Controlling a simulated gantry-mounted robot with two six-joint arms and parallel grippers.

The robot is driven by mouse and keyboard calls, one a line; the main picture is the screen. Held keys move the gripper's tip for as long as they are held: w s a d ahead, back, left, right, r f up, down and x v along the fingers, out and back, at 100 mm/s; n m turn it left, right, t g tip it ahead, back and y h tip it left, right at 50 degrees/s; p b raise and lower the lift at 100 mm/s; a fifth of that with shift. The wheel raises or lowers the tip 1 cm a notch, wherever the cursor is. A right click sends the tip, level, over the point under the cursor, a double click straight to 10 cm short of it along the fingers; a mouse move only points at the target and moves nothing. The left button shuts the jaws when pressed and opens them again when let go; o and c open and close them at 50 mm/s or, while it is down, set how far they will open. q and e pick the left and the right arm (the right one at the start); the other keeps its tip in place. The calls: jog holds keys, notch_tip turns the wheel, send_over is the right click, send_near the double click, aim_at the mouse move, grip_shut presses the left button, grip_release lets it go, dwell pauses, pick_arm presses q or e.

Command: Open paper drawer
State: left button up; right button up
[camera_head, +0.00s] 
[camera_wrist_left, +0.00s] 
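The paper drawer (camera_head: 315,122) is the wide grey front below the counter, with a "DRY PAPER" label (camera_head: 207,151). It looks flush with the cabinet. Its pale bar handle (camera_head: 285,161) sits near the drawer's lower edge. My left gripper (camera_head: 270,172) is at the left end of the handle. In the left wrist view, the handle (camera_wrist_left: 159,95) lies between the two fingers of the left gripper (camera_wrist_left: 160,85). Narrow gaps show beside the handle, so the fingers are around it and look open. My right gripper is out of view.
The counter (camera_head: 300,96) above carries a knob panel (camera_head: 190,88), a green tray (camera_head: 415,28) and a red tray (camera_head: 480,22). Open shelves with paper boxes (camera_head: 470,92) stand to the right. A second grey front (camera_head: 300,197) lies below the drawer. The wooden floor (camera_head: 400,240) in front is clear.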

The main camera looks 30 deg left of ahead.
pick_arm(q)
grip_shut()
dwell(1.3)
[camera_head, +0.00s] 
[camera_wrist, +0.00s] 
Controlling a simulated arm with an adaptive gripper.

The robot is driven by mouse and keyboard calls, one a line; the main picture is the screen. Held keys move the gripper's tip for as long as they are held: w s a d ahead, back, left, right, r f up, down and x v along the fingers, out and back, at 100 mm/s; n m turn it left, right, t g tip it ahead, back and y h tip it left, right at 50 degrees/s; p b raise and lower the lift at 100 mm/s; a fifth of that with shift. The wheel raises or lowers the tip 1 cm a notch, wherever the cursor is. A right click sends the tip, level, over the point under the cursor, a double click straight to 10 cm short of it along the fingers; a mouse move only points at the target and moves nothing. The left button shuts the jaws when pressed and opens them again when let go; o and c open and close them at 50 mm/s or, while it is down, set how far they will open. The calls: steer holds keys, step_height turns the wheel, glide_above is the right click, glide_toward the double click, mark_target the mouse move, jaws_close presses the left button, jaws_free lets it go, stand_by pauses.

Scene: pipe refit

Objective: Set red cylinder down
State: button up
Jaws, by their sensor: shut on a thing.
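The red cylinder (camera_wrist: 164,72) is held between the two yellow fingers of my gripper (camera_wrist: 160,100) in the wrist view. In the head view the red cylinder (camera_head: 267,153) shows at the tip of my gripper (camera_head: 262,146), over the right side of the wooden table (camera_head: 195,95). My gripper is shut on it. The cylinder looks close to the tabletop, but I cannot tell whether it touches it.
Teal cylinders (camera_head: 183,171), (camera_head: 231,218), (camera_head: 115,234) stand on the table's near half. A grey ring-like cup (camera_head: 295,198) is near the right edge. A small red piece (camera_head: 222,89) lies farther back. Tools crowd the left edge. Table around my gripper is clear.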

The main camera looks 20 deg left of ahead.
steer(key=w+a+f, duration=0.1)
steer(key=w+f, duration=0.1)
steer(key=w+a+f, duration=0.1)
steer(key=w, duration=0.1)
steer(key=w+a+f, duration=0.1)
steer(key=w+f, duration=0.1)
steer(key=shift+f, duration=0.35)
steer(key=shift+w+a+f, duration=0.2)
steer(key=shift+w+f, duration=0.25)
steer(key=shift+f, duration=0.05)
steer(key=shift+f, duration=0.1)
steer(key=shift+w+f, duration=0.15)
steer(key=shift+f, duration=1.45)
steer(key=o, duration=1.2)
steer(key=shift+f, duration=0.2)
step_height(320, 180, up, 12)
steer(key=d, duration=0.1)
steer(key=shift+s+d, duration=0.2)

• • • •

Directive ▸ Collect the lines that hold "simulated".

Response below ▸
Controlling a simulated gantry-mounted robot with two six-joint arms and parallel grippers.
Controlling a simulated arm with an adaptive gripper.

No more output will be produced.